Следующий пример участия традиции в поддержке оценок относится к области коммуникации. Одним из важных принципов, регулирующих в процессе коммуникации отношения между «я» и «другими», является принцип вежливости. Этот принцип всецело принадлежит речевому этикету и требует удовлетворения следующих максим: (1) максимы такта (Соблюдай интересы другого! Не нарушай границ его личной сферы!), (2) максимы великодушия (Не затрудняй других!), (3) максимы одобрения (Не хули других!), (4) максимы скромности (Отстраняй от себя похвалы!), (5) максимы согласия (Избегай возражений!), (6) максимы симпатии (Высказывай благожелательность!). (Эти максимы распространяются не только на речевое общение, но и на другие виды межличностных отношений.) Принцип вежливости опирается в первую очередь на насчитывающую многие тысячелетия традицию успешной коммуникации. Попытка дедуктивного обоснования данного принципа вряд ли может оказаться успешной: трудно вообразить такие общие социальные требования, из которых удалось бы логически вывести рассматриваемый принцип. Целевое обоснование также едва ли было бы удачным, поскольку не особенно ясны те цели, достижению которых должно способствовать соблюдение принципа вежливости. Кроме того, если даже эти цели будут указаны, трудно ожидать, что с их помощью удастся понять ту чрезвычайную гибкость, которая всегда должна сопутствовать приложению принципа вежливости.
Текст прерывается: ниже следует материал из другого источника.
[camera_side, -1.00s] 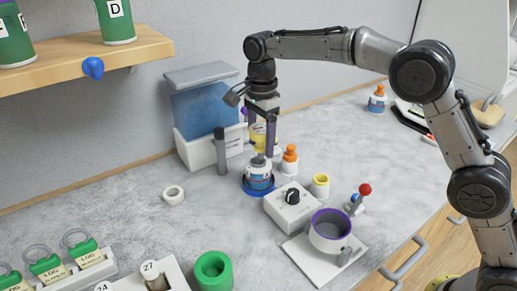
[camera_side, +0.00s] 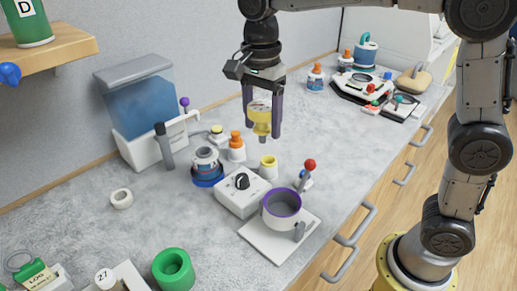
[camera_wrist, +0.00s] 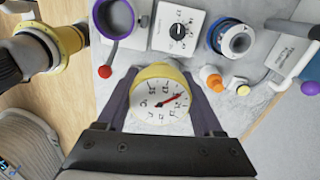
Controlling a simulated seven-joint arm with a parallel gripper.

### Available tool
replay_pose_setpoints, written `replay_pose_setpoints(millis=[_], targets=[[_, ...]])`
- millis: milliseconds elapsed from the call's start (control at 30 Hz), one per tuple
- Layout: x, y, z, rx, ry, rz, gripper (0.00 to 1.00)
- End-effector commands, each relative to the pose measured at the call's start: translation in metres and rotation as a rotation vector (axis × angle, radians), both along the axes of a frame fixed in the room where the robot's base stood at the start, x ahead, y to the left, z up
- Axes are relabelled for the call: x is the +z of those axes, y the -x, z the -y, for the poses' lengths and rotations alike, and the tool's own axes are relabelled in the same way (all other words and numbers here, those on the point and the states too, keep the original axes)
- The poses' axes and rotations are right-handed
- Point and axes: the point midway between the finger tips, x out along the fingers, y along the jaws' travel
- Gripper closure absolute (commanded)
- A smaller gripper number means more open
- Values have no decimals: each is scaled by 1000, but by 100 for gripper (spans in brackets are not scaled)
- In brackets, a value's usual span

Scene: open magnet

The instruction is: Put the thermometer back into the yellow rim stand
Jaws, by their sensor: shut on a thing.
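My gripper (camera_side: 262,115) is shut on the thermometer (camera_side: 260,122), which has a yellow body, a pale dial and a short grey stem pointing down. In the wrist view the thermometer's dial (camera_wrist: 163,102) faces the camera between the two fingers. The thermometer hangs upright in the air in the side view. The yellow rim stand (camera_side: 268,168), a small pale cup with a yellow rim, is on the bench below it in the picture, apart from the stem tip. The stand cannot be made out in the wrist view, where the thermometer covers the middle.
A blue tank (camera_side: 140,105) stands behind. The bench front right is clear.

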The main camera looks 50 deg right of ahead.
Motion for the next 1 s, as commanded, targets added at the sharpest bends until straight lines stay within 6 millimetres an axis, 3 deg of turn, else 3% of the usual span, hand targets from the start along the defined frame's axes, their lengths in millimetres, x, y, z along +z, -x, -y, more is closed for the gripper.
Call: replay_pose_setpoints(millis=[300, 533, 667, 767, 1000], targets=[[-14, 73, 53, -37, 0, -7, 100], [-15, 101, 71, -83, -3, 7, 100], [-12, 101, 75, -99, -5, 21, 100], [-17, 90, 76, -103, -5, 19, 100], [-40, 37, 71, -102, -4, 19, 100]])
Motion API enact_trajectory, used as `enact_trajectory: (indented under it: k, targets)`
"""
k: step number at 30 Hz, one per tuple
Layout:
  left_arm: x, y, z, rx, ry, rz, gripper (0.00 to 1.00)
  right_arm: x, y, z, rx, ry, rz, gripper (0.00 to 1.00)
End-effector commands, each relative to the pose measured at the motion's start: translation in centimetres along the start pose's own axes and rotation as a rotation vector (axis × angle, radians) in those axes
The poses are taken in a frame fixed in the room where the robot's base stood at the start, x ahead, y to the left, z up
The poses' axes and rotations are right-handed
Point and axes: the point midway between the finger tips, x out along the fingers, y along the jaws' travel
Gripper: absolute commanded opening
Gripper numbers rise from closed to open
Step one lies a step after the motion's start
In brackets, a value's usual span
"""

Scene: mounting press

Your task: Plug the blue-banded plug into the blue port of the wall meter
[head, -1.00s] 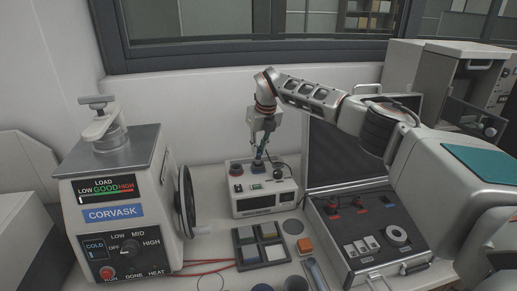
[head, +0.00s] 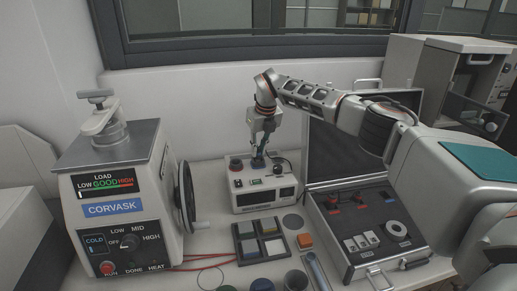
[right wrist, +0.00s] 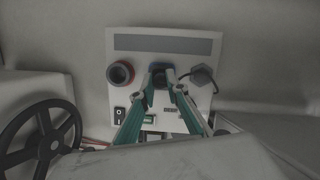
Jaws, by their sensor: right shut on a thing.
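The wall meter (head: 264,200) is a pale box with a dark display, standing on the bench against the back wall. In the right wrist view its panel (right wrist: 180,58) shows a red-ringed port (right wrist: 120,73) at left, the blue port (right wrist: 158,67) in the middle and a black cable plug (right wrist: 203,75) at right. My right gripper (right wrist: 161,84) is shut on the blue-banded plug, mostly hidden between the teal fingertips, right at the blue port. I cannot tell how deep the plug sits. In the head view the right gripper (head: 258,157) points down over the meter. My left gripper is out of view.
A mounting press (head: 120,215) with a handwheel (head: 187,198) stands at left. An open case (head: 345,245) with red connectors lies at right under my arm.

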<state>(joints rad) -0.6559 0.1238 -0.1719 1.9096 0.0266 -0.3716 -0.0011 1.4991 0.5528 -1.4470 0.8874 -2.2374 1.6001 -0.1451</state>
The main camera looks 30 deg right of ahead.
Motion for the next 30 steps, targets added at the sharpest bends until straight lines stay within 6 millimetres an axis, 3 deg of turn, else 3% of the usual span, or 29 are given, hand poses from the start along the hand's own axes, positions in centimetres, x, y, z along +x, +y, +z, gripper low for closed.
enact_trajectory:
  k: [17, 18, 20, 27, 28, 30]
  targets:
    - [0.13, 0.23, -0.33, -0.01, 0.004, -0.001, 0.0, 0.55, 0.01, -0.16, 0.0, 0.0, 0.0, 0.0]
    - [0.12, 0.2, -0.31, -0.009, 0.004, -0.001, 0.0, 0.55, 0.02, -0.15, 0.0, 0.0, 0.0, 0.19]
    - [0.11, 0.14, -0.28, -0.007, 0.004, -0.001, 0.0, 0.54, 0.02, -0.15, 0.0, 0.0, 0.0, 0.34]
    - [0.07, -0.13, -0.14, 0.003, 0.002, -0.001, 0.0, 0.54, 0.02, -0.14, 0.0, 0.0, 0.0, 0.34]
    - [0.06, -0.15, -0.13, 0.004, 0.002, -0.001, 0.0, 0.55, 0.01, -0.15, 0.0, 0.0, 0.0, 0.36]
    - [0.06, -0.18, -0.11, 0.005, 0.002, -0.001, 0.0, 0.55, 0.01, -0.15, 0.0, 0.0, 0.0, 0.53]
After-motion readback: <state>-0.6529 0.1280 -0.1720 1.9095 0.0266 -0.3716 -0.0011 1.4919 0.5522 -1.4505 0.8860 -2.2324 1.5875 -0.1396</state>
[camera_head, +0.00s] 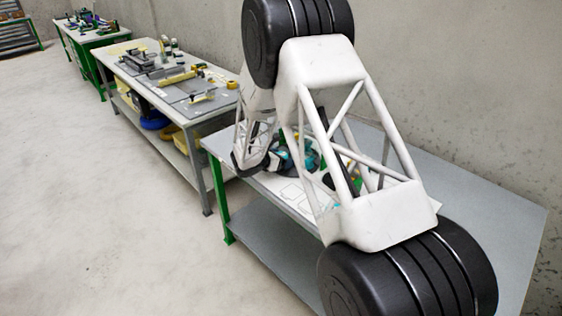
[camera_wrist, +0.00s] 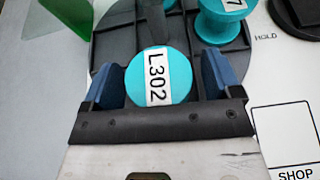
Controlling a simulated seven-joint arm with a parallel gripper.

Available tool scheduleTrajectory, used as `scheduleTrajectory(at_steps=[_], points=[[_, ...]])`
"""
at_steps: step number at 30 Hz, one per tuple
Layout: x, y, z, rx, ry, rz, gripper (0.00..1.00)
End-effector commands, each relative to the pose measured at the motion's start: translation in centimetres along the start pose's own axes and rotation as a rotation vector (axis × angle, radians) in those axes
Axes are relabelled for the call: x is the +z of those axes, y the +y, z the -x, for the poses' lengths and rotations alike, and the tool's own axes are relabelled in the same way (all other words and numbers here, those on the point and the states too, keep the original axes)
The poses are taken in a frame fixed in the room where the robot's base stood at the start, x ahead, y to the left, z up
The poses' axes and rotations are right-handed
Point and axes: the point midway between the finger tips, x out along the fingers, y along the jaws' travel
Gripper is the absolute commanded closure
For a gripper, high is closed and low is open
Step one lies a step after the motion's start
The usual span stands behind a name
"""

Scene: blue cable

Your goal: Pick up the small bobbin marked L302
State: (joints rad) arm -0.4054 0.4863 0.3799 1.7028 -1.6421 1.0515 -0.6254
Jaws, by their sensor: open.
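The small teal bobbin marked L302 (camera_wrist: 178,65) shows in the wrist view, its round labelled top facing the camera. It stands over a dark tray-like disc (camera_wrist: 112,38). My gripper (camera_wrist: 160,62) is open, with one blue finger on each side of the bobbin. The gaps between the fingers and the bobbin are narrow, and I cannot tell whether either finger touches it. The bobbin's lower part is hidden by its own top and the gripper body. In the head view my arm hides much of this spot, and the label cannot be read there.
A second teal bobbin (camera_wrist: 212,28) stands close by at the upper right, its label ending in 7. A black round object (camera_wrist: 298,14) is at the top right corner. A green piece (camera_wrist: 50,15) is at upper left. The white board has a box marked SHOP (camera_wrist: 285,135).

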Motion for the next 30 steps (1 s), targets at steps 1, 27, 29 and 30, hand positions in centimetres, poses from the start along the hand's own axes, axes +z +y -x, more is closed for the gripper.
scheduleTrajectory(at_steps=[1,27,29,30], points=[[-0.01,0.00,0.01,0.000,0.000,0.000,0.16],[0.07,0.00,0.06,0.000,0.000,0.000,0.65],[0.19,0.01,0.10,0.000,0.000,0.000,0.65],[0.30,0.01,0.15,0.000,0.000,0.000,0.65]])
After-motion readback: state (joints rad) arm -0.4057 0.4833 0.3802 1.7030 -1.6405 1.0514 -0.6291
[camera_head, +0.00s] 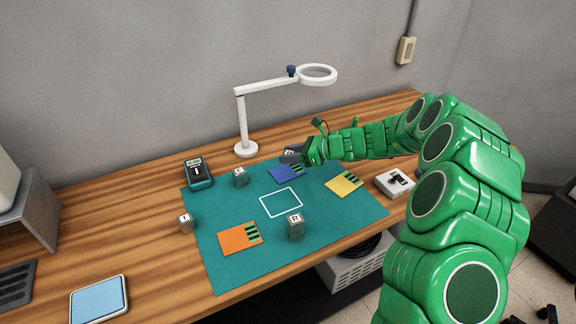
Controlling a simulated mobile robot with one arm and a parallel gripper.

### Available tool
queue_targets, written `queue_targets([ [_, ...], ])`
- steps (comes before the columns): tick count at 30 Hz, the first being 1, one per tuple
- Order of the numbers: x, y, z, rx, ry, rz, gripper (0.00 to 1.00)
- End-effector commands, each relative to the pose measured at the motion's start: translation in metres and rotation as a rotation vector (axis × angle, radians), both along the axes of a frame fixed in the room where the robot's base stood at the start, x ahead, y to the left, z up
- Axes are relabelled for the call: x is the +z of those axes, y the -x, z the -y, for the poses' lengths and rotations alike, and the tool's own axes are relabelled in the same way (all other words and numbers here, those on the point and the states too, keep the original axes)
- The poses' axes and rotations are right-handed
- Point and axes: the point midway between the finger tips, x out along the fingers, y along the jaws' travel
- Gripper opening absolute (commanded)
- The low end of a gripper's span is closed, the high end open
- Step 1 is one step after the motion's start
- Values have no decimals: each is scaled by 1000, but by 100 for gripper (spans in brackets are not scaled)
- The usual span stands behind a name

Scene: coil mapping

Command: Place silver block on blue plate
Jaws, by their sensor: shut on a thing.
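My gripper (303,155), at the end of the green arm, is over the back of the teal mat, just behind the blue plate (285,174). A small grey block-like thing (291,154) shows at its fingertips, and the gripper is shut on it. It looks like a silver block, but it is too small and partly hidden to be sure. I cannot tell if it touches the plate. Other silver blocks with letters stand upright: one (240,177) left of the blue plate, one (295,226) at the front and one (186,223) at the mat's left edge.
The teal mat (340,222) also holds an orange plate (240,237), a yellow plate (344,184) and a white square outline. A magnifier lamp (242,125) stands behind. A meter (198,172) is at the left, a white box (394,183) at the right.

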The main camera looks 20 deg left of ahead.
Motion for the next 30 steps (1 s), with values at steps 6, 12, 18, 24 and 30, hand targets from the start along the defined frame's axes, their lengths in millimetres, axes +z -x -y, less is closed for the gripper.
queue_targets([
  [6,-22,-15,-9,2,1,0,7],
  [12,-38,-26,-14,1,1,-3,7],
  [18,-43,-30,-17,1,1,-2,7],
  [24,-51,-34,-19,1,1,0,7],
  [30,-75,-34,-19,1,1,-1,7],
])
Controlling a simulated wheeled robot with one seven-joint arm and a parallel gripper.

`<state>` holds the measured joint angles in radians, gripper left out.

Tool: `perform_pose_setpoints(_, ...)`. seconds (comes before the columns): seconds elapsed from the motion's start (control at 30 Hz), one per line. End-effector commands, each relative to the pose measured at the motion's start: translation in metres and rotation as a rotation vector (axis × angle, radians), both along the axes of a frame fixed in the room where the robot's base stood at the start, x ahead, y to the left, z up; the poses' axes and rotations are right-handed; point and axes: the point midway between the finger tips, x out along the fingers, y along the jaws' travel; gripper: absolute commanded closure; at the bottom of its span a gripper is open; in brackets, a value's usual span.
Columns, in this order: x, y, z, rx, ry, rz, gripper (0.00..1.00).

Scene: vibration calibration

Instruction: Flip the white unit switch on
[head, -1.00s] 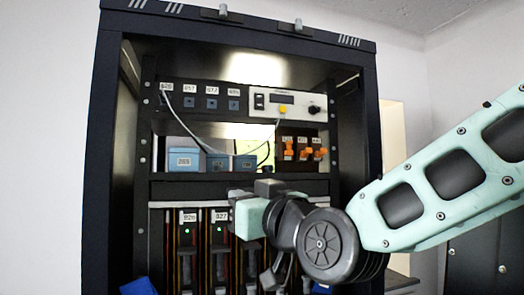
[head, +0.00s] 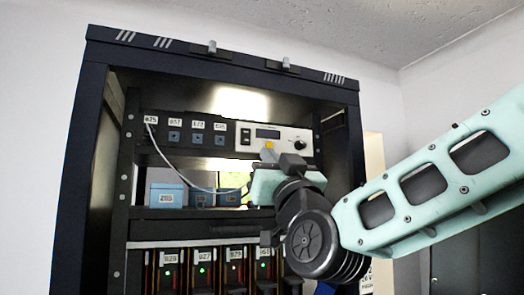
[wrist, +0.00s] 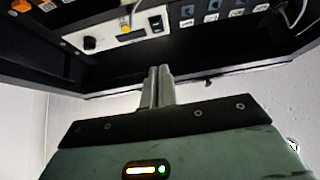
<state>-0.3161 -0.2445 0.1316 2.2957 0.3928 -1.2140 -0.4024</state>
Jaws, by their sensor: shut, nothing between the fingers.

Как подчеркивает ДжЛич, вежливость по своей природе асимметрична: то, что вежливо по отношению к адресату, может быть некорректным по отношению к говорящему. Например, говорящий считает вежливым сказать собеседнику приятное, слушающий же считает долгом воспитанного человека не согласиться с комплиментом См.: Leech G.N. Principles of Pragmatics. -- L.:,N.Y., 1983. -- Ch. 6.. Требования принципа вежливости способны поставить адресата речи в неловкое положение, между тем как говорящий не должен, следуя этим же требованиям, затруднять его, отводя ему роль экзаменуемого. «Максимы вежливости легко вступают между собой в конфликт, -- отмечает Н.Д.Арутюнова. -- Такт и вежливость побуждают к отказу от любезных предложений; максима «Не возражай!» требует, чтобы предложение было принято. Если дело касается угощения, то в первом случае адресат останется голодным, а во втором станет жертвой «демьяновой ухи» Арутюнова Н.Д., Падучева E.B. Истоки, проблемы и категории прагматики // Новое в зарубежной лингвистике. -- Вып. XVI. М., 1985.-- С. 27.. Преувеличенная вежливость ведет, как указывает Лич, к комедии бездействия, возникающей в симметричных ситуациях: не желая казаться невежливым, каждый уступает другому дорогу, и в конце концов оба сразу принимают уступку противной стороны. Особенность принципа вежливости в том, что не только его нарушение, но и его неумеренно усердное соблюдение вызывает дискомфорт.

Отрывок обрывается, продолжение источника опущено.